How does Playful Learning Ecademy work?

It basically takes my favorite classroom experiences that I had as a teacher and making them available to parents and their children in a safe online community. There is a video I make for the parents which explains the lesson and offers tips on reading recommendations for how parents can support their children’s learning at home. Then we have videos for children that are taught by children. It makes it a really dynamic and engaging experience for children to watch and they teach powerful lessons. Then they can print out different projects and activities and post pictures of their work and share in a community with each other in a way that is very safe and supportive. One of the most powerful lessons I’ve ever taught is “The Power of Put-Ups,” a lesson about how powerful your words are. I believe so strongly in it that now we are offering it for free on our site with the use of the code WORLDPEACE.

How have you developed your personal philosophy about education?

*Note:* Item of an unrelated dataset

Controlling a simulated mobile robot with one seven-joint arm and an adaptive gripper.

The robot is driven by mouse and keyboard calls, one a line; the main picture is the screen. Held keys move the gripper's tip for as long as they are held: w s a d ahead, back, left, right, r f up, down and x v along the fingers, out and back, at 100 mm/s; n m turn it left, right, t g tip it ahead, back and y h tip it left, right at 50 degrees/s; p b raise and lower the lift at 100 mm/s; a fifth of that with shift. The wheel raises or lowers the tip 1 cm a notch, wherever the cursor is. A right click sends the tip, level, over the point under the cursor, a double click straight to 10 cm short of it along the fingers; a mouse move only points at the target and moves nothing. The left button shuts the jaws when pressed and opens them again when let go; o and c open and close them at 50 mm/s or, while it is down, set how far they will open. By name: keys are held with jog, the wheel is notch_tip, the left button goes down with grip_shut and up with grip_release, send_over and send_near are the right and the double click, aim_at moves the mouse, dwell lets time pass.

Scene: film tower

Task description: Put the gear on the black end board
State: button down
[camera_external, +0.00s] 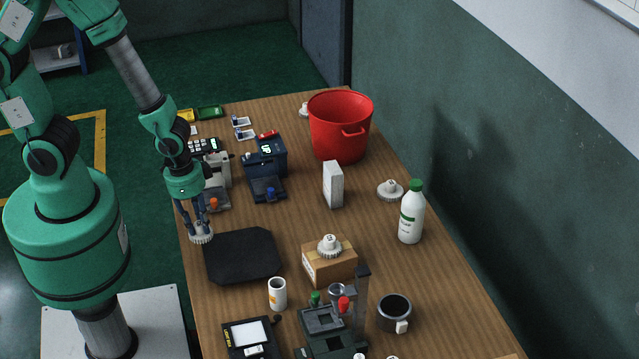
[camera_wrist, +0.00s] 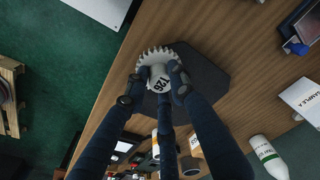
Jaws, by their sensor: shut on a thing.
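My gripper (camera_external: 199,226) is shut on a white gear with a toothed rim and a hub, pointing down. The held gear (camera_external: 201,238) is by the left edge of the table, at the upper left corner of the black board (camera_external: 242,256). In the wrist view the gear (camera_wrist: 155,59) sits between the fingers, with a label on its hub that looks like "T26". The black board (camera_wrist: 212,82) shows behind it and to its right. The gear seems to be above the table, but its height is hard to tell.
Another gear (camera_external: 329,248) sits on a cardboard box (camera_external: 330,268) right of the board. A white cup (camera_external: 277,294) stands below the board. A white carton (camera_external: 333,184), bottle (camera_external: 411,214) and red bucket (camera_external: 340,128) stand farther right. Devices (camera_external: 266,175) stand above the board.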

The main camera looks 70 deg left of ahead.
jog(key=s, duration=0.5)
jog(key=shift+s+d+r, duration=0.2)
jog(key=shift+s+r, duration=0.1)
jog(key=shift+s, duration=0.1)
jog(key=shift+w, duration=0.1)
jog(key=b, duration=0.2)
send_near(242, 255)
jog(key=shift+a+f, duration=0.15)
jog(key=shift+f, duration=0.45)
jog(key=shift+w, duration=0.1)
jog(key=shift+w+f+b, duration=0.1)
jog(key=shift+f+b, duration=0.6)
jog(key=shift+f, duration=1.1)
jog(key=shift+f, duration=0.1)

When I was in college I studied child development and that is where I discovered the work of Maria Montessori and she opened up my whole paradigm of what education can be. She felt that as a society we really haven’t tapped into a child’s full potential. We’ve put them into these industrialized schools with industrial style curriculum and of course when you put them into a class all day in one seat that’s when you get sort of abnormalities in behavior that become problematic. It was amazing to me to think that we haven’t really seen what children are capable of.

The most direct form of change comes from education and teaching children from a young age to be aware of the world around them and to answer whatever calling they have so they can make a positive contribution to the world. I moved to New York City and started teaching at the Dalton School and that’s where I was exposed to other people that were really influential, like Harold Gardiner, who believe that the underlying philosophy that ties everything together is project-based education. In project-based education children are able to move from one project to another transferring their skills and knowledge from one project to the next.

August marks the first leg of a worldwide blog tour for Playful Learning. What is it about the site that allows it to connect with people on a global level?

I think what it comes down to is we all need to ask ourselves what kind of people do we want to raise? What are they passionate about and how do they pursue those passions? What kind of attitude do they have toward the people around them? What kind of attitude do they have toward learning? I think for parents everywhere their biggest goal is to add innovation and creativity to curriculum. I think when I share the hands-on projects with parents they are simple little things that you can do – maybe a basket with paper and colored pencils on your coffee table – that can make a big difference.